**Data shown:**
——
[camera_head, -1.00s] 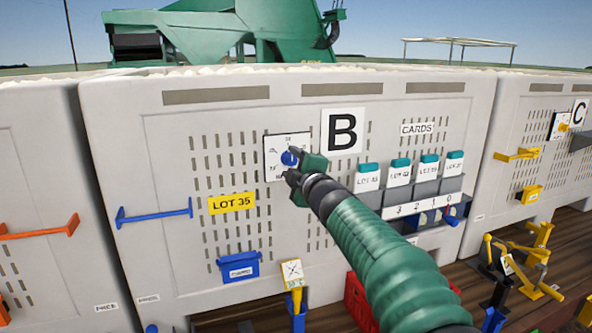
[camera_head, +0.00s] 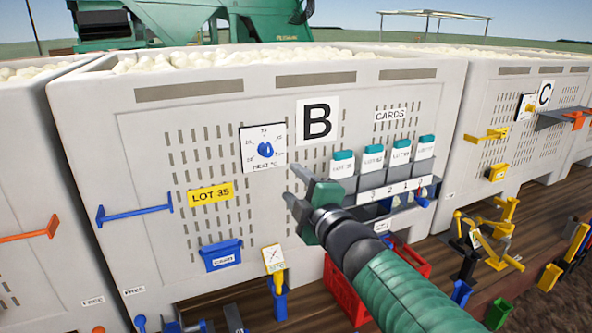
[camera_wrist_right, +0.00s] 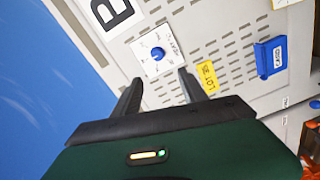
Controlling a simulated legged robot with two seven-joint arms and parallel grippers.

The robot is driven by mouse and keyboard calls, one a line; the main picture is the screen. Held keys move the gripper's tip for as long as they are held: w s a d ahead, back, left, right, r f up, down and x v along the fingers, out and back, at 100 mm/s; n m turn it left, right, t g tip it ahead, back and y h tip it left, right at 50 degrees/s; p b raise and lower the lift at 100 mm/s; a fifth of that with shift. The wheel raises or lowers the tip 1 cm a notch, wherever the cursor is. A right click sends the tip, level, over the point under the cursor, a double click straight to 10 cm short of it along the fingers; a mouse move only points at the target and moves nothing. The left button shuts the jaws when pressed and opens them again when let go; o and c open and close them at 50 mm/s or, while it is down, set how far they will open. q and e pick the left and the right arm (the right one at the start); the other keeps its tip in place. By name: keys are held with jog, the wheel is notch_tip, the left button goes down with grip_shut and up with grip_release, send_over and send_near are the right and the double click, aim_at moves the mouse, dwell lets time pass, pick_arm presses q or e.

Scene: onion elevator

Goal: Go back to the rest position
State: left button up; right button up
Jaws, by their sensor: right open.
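My right gripper (camera_head: 290,187) is open and empty in front of bin B (camera_head: 150,180), below and right of the dial. Its green arm comes in from the lower right. The dial plate (camera_head: 249,155) with a blue knob (camera_head: 265,149) is on the bin wall, apart from the fingers. In the right wrist view the open fingers (camera_wrist_right: 158,92) point toward the bin wall, and the knob (camera_wrist_right: 157,54) shows beyond and between them. My left gripper is not in view.
A card rack (camera_head: 370,197) with several lot cards is right of my right gripper. A blue bar handle (camera_head: 135,214), a yellow LOT 35 label (camera_head: 211,194) and a blue card box (camera_head: 221,256) are left. A red crate (camera_head: 343,292) is below my arm.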

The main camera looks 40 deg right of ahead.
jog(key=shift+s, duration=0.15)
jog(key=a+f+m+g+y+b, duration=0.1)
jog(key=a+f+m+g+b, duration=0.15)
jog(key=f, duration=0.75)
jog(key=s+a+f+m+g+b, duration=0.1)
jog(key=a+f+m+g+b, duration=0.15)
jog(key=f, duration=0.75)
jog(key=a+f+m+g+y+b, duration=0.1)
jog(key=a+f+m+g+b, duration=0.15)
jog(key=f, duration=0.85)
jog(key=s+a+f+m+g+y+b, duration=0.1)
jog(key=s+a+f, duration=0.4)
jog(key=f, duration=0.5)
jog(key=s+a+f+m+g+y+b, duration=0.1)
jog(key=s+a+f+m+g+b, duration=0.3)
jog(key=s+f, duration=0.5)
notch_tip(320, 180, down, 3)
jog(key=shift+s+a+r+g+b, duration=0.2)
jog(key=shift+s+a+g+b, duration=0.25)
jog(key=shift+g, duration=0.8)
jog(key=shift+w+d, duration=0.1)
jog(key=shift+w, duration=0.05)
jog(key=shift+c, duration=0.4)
——
**Exercise objective:** Using the data above, print every line exactly, omitting pictures.

**Response to this task:**
[camera_head, -1.00s] 
[camera_head, +0.00s] 
[camera_wrist_right, +0.00s] 
Controlling a simulated legged robot with two seven-joint arms and parallel grippers.

The robot is driven by mouse and keyboard calls, one a line; the main picture is the screen. Held keys move the gripper's tip for as long as they are held: w s a d ahead, back, left, right, r f up, down and x v along the fingers, out and back, at 100 mm/s; n m turn it left, right, t g tip it ahead, back and y h tip it left, right at 50 degrees/s; p b raise and lower the lift at 100 mm/s; a fifth of that with shift. The wheel raises or lowers the tip 1 cm a notch, wherever the cursor is. A right click sends the tip, level, over the point under the cursor, a double click straight to 10 cm short of it along the fingers; a mouse move only points at the target and moves nothing. The left button shuts the jaws when pressed and opens them again when let go; o and c open and close them at 50 mm/s or, while it is down, set how far they will open. q and e pick the left and the right arm (the right one at the start); the other keeps its tip in place. By name: keys are held with jog, the wheel is notch_tip, the left button goes down with grip_shut and up with grip_release, send_over and send_near are the right and the double click, aim_at moves the mouse, dwell lets time pass, pick_arm presses q or e.

Scene: onion elevator

Goal: Go back to the rest position
State: left button up; right button up
Jaws, by their sensor: right open.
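My right gripper (camera_head: 290,187) is open and empty in front of bin B (camera_head: 150,180), below and right of the dial. Its green arm comes in from the lower right. The dial plate (camera_head: 249,155) with a blue knob (camera_head: 265,149) is on the bin wall, apart from the fingers. In the right wrist view the open fingers (camera_wrist_right: 158,92) point toward the bin wall, and the knob (camera_wrist_right: 157,54) shows beyond and between them. My left gripper is not in view.
A card rack (camera_head: 370,197) with several lot cards is right of my right gripper. A blue bar handle (camera_head: 135,214), a yellow LOT 35 label (camera_head: 211,194) and a blue card box (camera_head: 221,256) are left. A red crate (camera_head: 343,292) is below my arm.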

The main camera looks 40 deg right of ahead.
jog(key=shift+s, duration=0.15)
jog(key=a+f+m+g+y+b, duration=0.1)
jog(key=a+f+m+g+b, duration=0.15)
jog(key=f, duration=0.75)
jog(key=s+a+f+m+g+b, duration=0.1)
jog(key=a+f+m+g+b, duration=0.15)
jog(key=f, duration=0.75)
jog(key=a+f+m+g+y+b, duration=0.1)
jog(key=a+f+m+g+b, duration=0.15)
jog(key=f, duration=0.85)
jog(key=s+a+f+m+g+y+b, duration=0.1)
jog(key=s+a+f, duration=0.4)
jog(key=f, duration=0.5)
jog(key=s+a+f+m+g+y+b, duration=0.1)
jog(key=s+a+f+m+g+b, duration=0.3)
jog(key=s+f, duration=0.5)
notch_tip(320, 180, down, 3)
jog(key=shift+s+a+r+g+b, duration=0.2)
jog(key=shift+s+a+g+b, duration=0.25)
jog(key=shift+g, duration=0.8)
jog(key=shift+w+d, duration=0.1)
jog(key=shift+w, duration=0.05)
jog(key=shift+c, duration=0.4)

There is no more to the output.